Records follow. Pull out every line that contains "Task".
** begin **
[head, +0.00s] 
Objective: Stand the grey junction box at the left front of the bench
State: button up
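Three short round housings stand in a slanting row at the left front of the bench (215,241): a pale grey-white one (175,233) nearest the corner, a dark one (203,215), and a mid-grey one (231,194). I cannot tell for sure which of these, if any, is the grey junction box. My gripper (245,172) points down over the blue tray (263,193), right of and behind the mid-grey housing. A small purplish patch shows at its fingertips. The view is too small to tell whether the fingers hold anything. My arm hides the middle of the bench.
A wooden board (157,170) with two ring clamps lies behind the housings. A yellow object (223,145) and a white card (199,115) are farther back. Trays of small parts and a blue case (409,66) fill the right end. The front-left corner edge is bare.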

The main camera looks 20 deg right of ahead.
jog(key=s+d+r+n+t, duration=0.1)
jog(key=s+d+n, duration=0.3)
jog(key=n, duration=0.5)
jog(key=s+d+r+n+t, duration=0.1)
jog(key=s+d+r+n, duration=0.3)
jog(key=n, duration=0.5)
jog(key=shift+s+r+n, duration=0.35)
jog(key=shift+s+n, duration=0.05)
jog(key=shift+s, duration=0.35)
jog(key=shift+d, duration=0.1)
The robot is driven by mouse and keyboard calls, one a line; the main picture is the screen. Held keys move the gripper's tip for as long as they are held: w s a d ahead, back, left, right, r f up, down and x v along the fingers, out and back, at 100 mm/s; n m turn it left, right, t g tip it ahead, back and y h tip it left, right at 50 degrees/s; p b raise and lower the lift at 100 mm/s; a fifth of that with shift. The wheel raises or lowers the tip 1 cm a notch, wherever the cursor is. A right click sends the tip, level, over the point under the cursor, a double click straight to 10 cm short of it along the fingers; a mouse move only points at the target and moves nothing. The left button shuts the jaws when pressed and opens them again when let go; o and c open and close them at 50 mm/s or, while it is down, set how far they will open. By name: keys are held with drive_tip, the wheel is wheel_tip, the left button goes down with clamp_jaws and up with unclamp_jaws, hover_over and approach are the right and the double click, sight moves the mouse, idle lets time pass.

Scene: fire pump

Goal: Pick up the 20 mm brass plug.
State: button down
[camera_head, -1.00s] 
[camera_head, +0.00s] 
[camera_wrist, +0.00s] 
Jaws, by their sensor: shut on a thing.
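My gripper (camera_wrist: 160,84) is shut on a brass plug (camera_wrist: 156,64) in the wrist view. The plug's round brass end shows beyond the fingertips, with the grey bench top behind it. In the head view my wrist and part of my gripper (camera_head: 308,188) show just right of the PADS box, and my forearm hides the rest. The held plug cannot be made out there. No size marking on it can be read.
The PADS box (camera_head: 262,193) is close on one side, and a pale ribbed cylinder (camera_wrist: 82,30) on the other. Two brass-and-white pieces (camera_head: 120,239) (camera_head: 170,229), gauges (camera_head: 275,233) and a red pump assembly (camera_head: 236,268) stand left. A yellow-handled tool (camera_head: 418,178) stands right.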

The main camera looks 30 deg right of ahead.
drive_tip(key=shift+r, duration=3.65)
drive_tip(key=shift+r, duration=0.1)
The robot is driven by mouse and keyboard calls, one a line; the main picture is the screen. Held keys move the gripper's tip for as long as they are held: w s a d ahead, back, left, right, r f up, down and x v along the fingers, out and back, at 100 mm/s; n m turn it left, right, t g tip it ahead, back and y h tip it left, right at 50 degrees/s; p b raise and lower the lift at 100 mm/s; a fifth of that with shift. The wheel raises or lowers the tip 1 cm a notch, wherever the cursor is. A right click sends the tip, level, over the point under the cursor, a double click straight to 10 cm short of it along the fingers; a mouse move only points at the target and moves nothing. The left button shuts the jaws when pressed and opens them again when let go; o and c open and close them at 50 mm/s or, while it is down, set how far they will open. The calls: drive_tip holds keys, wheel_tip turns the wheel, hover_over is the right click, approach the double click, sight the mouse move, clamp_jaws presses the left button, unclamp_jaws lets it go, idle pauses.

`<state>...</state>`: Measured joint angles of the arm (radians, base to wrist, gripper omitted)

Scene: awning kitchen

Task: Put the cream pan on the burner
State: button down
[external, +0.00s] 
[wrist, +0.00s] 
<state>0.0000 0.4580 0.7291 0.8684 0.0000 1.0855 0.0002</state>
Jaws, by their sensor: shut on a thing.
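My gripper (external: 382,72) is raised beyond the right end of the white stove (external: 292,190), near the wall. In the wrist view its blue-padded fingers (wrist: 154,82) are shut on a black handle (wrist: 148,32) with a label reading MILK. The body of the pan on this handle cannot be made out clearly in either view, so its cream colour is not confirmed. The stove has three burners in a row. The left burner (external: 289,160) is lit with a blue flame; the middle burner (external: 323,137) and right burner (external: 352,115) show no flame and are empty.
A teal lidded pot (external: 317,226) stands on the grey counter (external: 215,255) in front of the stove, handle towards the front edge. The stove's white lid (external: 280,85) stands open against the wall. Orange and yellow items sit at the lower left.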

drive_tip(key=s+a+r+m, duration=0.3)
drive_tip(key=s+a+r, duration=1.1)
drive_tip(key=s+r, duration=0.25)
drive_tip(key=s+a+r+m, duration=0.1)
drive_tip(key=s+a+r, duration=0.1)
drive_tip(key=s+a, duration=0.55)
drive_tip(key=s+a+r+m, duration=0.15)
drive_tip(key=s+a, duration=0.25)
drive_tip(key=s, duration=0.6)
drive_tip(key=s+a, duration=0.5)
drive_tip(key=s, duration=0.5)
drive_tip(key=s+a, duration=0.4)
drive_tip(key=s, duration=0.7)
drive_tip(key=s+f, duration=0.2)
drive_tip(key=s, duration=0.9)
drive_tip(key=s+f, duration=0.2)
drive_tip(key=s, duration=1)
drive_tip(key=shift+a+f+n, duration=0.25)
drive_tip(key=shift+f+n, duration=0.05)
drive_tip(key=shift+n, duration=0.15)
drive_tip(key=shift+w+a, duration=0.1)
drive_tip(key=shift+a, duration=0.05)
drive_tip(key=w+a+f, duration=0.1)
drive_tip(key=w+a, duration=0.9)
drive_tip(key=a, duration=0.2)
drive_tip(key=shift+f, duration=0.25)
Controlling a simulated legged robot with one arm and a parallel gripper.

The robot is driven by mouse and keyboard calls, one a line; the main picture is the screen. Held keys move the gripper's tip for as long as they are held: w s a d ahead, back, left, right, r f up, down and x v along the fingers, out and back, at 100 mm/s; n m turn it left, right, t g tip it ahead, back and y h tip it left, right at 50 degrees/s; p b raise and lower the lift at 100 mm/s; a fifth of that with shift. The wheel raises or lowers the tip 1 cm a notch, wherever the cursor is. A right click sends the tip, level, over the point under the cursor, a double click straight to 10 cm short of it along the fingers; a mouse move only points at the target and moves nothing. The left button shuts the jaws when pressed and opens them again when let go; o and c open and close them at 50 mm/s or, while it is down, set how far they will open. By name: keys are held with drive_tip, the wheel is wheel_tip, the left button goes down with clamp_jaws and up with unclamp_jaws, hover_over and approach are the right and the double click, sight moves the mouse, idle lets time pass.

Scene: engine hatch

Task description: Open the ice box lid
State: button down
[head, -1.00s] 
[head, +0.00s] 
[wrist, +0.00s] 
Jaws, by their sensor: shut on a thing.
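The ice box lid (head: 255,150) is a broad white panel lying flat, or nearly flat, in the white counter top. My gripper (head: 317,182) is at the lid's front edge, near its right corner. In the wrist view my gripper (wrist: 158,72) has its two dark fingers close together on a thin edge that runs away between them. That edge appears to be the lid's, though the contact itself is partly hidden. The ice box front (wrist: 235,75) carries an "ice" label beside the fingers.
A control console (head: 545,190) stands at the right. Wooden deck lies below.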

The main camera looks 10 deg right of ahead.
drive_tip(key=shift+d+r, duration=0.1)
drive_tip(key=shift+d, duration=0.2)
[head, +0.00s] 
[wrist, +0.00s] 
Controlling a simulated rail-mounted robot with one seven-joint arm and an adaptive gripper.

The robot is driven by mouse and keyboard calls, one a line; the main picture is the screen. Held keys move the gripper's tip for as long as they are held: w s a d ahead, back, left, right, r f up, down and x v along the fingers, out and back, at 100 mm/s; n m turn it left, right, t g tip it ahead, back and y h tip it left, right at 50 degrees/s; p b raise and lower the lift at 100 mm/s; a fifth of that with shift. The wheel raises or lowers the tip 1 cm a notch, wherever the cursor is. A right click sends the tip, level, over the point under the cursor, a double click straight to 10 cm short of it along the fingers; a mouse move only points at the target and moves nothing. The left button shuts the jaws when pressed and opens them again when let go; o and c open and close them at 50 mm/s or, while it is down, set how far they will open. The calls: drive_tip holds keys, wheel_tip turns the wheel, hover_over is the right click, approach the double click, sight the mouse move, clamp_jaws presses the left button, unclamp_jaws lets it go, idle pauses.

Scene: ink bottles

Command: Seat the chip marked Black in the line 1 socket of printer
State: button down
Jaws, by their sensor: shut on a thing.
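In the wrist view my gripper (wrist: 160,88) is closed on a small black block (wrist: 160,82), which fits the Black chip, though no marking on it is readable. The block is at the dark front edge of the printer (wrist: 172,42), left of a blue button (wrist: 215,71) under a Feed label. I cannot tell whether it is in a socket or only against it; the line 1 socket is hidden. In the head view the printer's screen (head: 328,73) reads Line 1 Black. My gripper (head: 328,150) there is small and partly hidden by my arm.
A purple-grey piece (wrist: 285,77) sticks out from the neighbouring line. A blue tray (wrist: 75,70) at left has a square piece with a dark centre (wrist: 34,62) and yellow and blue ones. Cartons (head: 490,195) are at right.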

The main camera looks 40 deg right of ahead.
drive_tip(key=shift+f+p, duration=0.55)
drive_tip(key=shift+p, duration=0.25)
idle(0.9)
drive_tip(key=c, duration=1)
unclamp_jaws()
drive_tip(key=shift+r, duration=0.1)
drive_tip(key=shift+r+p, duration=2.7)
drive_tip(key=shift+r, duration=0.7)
** end **
Solution below:
Task: Put the cream pan on the burner
Task description: Open the ice box lid

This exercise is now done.